Kirsten Dunst is set to helm her debut feature. The “Fargo” star and Emmy nominee is bringing an adaptation of Sylvia Plath’s influential 1963 novel “The Bell Jar” to the big-screen. Dunst co-wrote the script with Nellie Kim, and Dakota Fanning has signed on to star.
Fanning will play Esther Greenwood, a young woman from a Boston suburb who heads to NYC for a summer internship at a well-known magazine. What some would consider the opportunity of a lifetime doesn’t excite Esther so much as frighten and disappoint her, and she returns to her family home in Boston feeling depressed, increasingly unenthusiastic about her future, and unable to sleep.
Dunst earned rave reviews and a Cannes prize for her portrayal of a newlywed struggling with depression in 2011’s “Melancholia.”
“The Bell Jar” was Plath’s first and only novel. The poet originally published the semi-autobiographical book under the pseudonym Victoria Lucas. Plath committed suicide in 1963, a month after the book’s first UK publication date. The novel wasn’t published in the U.S. until 1971. “The Bell Jar” was made into a film in 1979.
Variety reports, “Priority’s Lizzie Friedman, Karen Lauder, and Greg Little will produce alongside Fanning and Echo Lake Entertainment’s Brittany Kahan. Celine Rattray is executive producing.”
The indie drama doesn’t mark the first time Dunst has stepped behind the camera.

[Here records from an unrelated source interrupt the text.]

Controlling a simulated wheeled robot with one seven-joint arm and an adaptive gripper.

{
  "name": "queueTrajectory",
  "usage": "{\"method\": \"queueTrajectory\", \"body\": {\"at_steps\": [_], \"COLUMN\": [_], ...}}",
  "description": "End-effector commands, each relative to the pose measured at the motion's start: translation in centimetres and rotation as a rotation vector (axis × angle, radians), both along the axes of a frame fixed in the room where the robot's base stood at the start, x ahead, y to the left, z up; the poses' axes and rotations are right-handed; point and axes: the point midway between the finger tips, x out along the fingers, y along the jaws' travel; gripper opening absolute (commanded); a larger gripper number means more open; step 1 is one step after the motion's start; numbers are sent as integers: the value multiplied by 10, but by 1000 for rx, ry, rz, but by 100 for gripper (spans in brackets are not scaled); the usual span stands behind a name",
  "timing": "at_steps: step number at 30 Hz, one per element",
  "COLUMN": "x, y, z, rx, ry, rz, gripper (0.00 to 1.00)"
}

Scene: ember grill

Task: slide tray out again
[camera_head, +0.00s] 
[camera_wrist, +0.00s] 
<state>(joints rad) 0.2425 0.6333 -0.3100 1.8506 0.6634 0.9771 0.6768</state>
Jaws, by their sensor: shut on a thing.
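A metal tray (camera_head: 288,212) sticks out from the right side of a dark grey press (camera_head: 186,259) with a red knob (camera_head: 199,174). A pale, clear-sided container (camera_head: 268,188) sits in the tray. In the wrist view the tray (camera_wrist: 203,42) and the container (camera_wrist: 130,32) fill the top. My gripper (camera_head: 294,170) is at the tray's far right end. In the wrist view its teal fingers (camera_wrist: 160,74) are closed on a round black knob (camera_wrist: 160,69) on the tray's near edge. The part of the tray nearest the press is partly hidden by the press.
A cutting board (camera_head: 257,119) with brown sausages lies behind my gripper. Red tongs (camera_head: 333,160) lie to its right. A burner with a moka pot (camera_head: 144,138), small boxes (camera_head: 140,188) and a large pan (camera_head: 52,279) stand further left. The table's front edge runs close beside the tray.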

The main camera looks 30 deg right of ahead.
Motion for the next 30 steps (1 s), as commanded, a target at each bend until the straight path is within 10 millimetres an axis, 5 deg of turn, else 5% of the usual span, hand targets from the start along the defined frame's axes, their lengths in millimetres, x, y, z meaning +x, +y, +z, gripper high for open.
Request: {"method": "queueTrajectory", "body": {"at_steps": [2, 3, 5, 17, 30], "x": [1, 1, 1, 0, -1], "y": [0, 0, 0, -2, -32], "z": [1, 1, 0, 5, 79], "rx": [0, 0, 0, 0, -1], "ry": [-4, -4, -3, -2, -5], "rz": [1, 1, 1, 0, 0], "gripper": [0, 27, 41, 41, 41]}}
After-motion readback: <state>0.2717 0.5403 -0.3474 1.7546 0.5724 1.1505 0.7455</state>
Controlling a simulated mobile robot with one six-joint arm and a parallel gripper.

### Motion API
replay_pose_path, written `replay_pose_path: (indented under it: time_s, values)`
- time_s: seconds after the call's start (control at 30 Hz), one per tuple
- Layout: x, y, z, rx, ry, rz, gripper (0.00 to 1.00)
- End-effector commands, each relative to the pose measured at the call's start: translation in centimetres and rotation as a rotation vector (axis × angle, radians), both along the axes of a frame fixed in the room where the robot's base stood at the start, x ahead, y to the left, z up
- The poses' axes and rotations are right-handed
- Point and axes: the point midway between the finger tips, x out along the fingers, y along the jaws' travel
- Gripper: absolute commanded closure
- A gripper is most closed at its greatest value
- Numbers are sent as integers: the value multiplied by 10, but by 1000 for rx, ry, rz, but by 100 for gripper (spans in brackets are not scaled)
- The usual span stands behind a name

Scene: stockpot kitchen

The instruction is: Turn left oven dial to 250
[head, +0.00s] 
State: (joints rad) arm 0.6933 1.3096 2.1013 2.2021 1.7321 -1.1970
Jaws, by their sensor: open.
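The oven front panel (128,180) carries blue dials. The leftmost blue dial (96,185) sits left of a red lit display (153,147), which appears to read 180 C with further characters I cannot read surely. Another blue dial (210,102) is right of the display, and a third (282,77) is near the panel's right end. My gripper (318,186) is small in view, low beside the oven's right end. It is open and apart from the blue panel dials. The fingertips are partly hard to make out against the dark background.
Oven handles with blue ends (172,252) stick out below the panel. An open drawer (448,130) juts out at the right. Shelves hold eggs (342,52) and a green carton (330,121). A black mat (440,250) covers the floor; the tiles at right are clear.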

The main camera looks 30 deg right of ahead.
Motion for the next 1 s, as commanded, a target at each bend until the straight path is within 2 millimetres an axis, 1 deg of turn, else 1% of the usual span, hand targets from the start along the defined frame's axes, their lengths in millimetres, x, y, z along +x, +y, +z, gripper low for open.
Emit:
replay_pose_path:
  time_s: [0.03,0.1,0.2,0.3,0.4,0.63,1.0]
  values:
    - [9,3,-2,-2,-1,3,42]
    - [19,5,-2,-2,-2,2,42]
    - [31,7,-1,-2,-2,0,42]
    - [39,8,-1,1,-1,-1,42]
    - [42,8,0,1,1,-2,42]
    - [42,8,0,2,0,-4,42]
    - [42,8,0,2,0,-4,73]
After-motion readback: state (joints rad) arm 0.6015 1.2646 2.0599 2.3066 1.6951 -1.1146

She previously directed two short films; 2007’s “Welcome” screened at Sundance, and 2010’s “Bastard” screened at Tribeca and Cannes.
Dunst rose to fame after her role as Claudia, a child vampire, in 1994’s “Interview with the Vampire.” Her other on-screen credits include “ER,” “The Virgin Suicides,” “Bring It On,” the “Spider-Man” franchise, “Marie Antoinette,” “Bachelorette,” and “Midnight Special.”
So “The Bell Jar” is a woman-centric story, has a woman director attached, two female screenwriters, is based on a novel by a woman, and has a number of female producers on-board. News this good calls for spirit fingers.